[Start of DATA FOR THIS TASK]

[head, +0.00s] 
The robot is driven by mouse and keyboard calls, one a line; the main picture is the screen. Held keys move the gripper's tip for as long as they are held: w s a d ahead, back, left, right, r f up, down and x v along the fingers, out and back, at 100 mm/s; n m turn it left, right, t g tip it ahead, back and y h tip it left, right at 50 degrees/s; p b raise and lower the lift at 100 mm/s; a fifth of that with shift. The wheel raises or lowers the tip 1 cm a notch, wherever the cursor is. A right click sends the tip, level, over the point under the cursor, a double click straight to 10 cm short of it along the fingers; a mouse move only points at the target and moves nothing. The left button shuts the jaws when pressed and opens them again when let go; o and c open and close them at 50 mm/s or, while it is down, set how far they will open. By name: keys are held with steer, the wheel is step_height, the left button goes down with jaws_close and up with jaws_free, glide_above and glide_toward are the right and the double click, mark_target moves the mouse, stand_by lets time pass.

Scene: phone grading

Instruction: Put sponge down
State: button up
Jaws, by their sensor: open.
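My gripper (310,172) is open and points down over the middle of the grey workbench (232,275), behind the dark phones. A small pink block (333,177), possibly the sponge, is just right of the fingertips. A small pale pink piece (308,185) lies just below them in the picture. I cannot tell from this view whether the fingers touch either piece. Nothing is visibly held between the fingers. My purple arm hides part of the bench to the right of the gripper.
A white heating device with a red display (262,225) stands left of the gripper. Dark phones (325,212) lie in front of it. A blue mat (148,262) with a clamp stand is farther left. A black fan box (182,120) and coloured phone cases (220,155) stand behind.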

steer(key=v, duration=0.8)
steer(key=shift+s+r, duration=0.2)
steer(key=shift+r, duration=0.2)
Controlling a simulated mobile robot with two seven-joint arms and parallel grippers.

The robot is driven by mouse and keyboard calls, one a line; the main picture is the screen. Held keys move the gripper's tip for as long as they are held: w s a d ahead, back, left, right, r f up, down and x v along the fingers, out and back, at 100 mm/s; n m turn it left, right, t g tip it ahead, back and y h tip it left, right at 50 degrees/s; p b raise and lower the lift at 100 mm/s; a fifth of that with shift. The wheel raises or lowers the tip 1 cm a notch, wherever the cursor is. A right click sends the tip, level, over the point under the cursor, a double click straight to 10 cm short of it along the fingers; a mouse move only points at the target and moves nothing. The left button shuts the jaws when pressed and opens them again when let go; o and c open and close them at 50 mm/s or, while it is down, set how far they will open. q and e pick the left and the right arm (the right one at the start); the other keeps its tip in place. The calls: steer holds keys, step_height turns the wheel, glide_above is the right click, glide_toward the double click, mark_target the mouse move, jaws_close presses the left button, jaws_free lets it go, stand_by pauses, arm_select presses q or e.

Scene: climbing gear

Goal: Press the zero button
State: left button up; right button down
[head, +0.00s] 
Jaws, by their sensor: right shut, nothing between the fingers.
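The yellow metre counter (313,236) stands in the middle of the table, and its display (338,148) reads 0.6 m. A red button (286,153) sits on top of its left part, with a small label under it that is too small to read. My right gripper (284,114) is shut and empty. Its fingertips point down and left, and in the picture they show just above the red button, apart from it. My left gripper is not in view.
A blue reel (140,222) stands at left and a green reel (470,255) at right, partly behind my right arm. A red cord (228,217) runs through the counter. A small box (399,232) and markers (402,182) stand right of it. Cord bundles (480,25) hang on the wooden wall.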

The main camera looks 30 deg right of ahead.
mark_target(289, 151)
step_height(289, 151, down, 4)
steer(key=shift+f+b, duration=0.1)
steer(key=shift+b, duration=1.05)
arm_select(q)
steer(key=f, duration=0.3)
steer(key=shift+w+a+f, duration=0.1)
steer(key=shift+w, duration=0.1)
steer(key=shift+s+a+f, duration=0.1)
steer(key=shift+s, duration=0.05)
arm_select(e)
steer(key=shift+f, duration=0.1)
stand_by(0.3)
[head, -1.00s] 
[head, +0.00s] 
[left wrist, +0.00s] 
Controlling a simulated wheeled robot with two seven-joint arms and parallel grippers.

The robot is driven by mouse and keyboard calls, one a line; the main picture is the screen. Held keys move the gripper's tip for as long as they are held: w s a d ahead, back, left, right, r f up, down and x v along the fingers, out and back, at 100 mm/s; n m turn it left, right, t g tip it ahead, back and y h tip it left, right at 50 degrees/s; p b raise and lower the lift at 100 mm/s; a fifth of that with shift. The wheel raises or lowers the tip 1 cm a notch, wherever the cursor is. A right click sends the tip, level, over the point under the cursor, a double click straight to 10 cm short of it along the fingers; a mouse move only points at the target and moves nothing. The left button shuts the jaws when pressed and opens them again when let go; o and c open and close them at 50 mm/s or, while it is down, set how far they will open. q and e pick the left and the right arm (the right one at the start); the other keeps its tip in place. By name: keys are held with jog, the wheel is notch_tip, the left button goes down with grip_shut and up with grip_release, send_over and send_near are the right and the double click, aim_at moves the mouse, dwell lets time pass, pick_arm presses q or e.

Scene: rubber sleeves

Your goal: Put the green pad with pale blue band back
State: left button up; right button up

[End of DATA FOR THIS TASK]

### AIM
Write out all the data again, exactly as it appears.

### THE RESPONSE
[head, +0.00s] 
The robot is driven by mouse and keyboard calls, one a line; the main picture is the screen. Held keys move the gripper's tip for as long as they are held: w s a d ahead, back, left, right, r f up, down and x v along the fingers, out and back, at 100 mm/s; n m turn it left, right, t g tip it ahead, back and y h tip it left, right at 50 degrees/s; p b raise and lower the lift at 100 mm/s; a fifth of that with shift. The wheel raises or lowers the tip 1 cm a notch, wherever the cursor is. A right click sends the tip, level, over the point under the cursor, a double click straight to 10 cm short of it along the fingers; a mouse move only points at the target and moves nothing. The left button shuts the jaws when pressed and opens them again when let go; o and c open and close them at 50 mm/s or, while it is down, set how far they will open. By name: keys are held with steer, the wheel is step_height, the left button goes down with jaws_close and up with jaws_free, glide_above and glide_toward are the right and the double click, mark_target moves the mouse, stand_by lets time pass.

Scene: phone grading

Instruction: Put sponge down
State: button up
Jaws, by their sensor: open.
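My gripper (310,172) is open and points down over the middle of the grey workbench (232,275), behind the dark phones. A small pink block (333,177), possibly the sponge, is just right of the fingertips. A small pale pink piece (308,185) lies just below them in the picture. I cannot tell from this view whether the fingers touch either piece. Nothing is visibly held between the fingers. My purple arm hides part of the bench to the right of the gripper.
A white heating device with a red display (262,225) stands left of the gripper. Dark phones (325,212) lie in front of it. A blue mat (148,262) with a clamp stand is farther left. A black fan box (182,120) and coloured phone cases (220,155) stand behind.

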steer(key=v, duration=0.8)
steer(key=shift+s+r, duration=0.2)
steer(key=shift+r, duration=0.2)
Controlling a simulated mobile robot with two seven-joint arms and parallel grippers.

The robot is driven by mouse and keyboard calls, one a line; the main picture is the screen. Held keys move the gripper's tip for as long as they are held: w s a d ahead, back, left, right, r f up, down and x v along the fingers, out and back, at 100 mm/s; n m turn it left, right, t g tip it ahead, back and y h tip it left, right at 50 degrees/s; p b raise and lower the lift at 100 mm/s; a fifth of that with shift. The wheel raises or lowers the tip 1 cm a notch, wherever the cursor is. A right click sends the tip, level, over the point under the cursor, a double click straight to 10 cm short of it along the fingers; a mouse move only points at the target and moves nothing. The left button shuts the jaws when pressed and opens them again when let go; o and c open and close them at 50 mm/s or, while it is down, set how far they will open. q and e pick the left and the right arm (the right one at the start); the other keeps its tip in place. The calls: steer holds keys, step_height turns the wheel, glide_above is the right click, glide_toward the double click, mark_target the mouse move, jaws_close presses the left button, jaws_free lets it go, stand_by pauses, arm_select presses q or e.

Scene: climbing gear

Goal: Press the zero button
State: left button up; right button down
[head, +0.00s] 
Jaws, by their sensor: right shut, nothing between the fingers.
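The yellow metre counter (313,236) stands in the middle of the table, and its display (338,148) reads 0.6 m. A red button (286,153) sits on top of its left part, with a small label under it that is too small to read. My right gripper (284,114) is shut and empty. Its fingertips point down and left, and in the picture they show just above the red button, apart from it. My left gripper is not in view.
A blue reel (140,222) stands at left and a green reel (470,255) at right, partly behind my right arm. A red cord (228,217) runs through the counter. A small box (399,232) and markers (402,182) stand right of it. Cord bundles (480,25) hang on the wooden wall.

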The main camera looks 30 deg right of ahead.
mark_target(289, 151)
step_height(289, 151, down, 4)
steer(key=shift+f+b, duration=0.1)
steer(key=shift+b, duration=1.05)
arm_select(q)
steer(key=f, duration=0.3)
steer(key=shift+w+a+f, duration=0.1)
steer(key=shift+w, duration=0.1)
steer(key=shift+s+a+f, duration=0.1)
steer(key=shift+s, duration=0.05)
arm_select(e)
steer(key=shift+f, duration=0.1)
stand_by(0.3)
[head, -1.00s] 
[head, +0.00s] 
[left wrist, +0.00s] 
Controlling a simulated wheeled robot with two seven-joint arms and parallel grippers.

The robot is driven by mouse and keyboard calls, one a line; the main picture is the screen. Held keys move the gripper's tip for as long as they are held: w s a d ahead, back, left, right, r f up, down and x v along the fingers, out and back, at 100 mm/s; n m turn it left, right, t g tip it ahead, back and y h tip it left, right at 50 degrees/s; p b raise and lower the lift at 100 mm/s; a fifth of that with shift. The wheel raises or lowers the tip 1 cm a notch, wherever the cursor is. A right click sends the tip, level, over the point under the cursor, a double click straight to 10 cm short of it along the fingers; a mouse move only points at the target and moves nothing. The left button shuts the jaws when pressed and opens them again when let go; o and c open and close them at 50 mm/s or, while it is down, set how far they will open. q and e pick the left and the right arm (the right one at the start); the other keeps its tip in place. By name: keys are held with jog, the wheel is notch_tip, the left button goes down with grip_shut and up with grip_release, send_over and send_near are the right and the double click, aim_at moves the mouse, dwell lets time pass, pick_arm presses q or e.

Scene: rubber sleeves

Your goal: Put the green pad with pale blue band back
State: left button up; right button up

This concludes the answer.